┌────────

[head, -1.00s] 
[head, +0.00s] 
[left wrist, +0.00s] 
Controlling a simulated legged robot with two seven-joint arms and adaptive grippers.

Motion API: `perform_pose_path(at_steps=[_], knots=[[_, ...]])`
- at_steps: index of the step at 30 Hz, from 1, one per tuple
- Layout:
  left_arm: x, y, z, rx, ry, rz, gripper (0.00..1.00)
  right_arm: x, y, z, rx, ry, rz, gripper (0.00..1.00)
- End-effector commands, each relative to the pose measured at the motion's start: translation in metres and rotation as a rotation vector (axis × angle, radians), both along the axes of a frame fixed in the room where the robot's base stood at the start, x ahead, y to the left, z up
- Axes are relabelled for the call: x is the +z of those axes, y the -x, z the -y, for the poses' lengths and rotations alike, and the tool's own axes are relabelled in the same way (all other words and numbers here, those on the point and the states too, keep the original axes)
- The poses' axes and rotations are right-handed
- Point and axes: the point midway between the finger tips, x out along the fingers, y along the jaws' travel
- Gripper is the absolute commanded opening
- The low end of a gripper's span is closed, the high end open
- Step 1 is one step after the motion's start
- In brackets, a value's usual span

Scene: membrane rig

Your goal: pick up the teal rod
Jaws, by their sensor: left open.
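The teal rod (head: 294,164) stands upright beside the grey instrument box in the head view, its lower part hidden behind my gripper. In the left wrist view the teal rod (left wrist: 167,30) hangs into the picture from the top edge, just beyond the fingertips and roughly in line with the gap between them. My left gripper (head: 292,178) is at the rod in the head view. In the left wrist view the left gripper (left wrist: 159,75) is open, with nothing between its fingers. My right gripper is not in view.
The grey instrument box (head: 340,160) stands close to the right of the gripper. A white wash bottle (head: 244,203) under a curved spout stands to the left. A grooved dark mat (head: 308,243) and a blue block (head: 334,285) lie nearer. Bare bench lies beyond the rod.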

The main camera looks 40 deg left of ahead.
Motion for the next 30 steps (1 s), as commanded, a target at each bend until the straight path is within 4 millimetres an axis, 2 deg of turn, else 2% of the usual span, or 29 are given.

└────────

What needs to be done: Reproduce the material in full, with no word added or dropped.

Result of the exercise:
[head, -1.00s] 
[head, +0.00s] 
[left wrist, +0.00s] 
Controlling a simulated legged robot with two seven-joint arms and adaptive grippers.

Motion API: `perform_pose_path(at_steps=[_], knots=[[_, ...]])`
- at_steps: index of the step at 30 Hz, from 1, one per tuple
- Layout:
  left_arm: x, y, z, rx, ry, rz, gripper (0.00..1.00)
  right_arm: x, y, z, rx, ry, rz, gripper (0.00..1.00)
- End-effector commands, each relative to the pose measured at the motion's start: translation in metres and rotation as a rotation vector (axis × angle, radians), both along the axes of a frame fixed in the room where the robot's base stood at the start, x ahead, y to the left, z up
- Axes are relabelled for the call: x is the +z of those axes, y the -x, z the -y, for the poses' lengths and rotations alike, and the tool's own axes are relabelled in the same way (all other words and numbers here, those on the point and the states too, keep the original axes)
- The poses' axes and rotations are right-handed
- Point and axes: the point midway between the finger tips, x out along the fingers, y along the jaws' travel
- Gripper is the absolute commanded opening
- The low end of a gripper's span is closed, the high end open
- Step 1 is one step after the motion's start
- In brackets, a value's usual span

Scene: membrane rig

Your goal: pick up the teal rod
Jaws, by their sensor: left open.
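The teal rod (head: 294,164) stands upright beside the grey instrument box in the head view, its lower part hidden behind my gripper. In the left wrist view the teal rod (left wrist: 167,30) hangs into the picture from the top edge, just beyond the fingertips and roughly in line with the gap between them. My left gripper (head: 292,178) is at the rod in the head view. In the left wrist view the left gripper (left wrist: 159,75) is open, with nothing between its fingers. My right gripper is not in view.
The grey instrument box (head: 340,160) stands close to the right of the gripper. A white wash bottle (head: 244,203) under a curved spout stands to the left. A grooved dark mat (head: 308,243) and a blue block (head: 334,285) lie nearer. Bare bench lies beyond the rod.

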The main camera looks 40 deg left of ahead.
Motion for the next 30 steps (1 s), as commanded, a target at each bend until the straight path is within 4 millimetres an axis, 2 deg of turn, else 2% of the usual span, or 29 are given.

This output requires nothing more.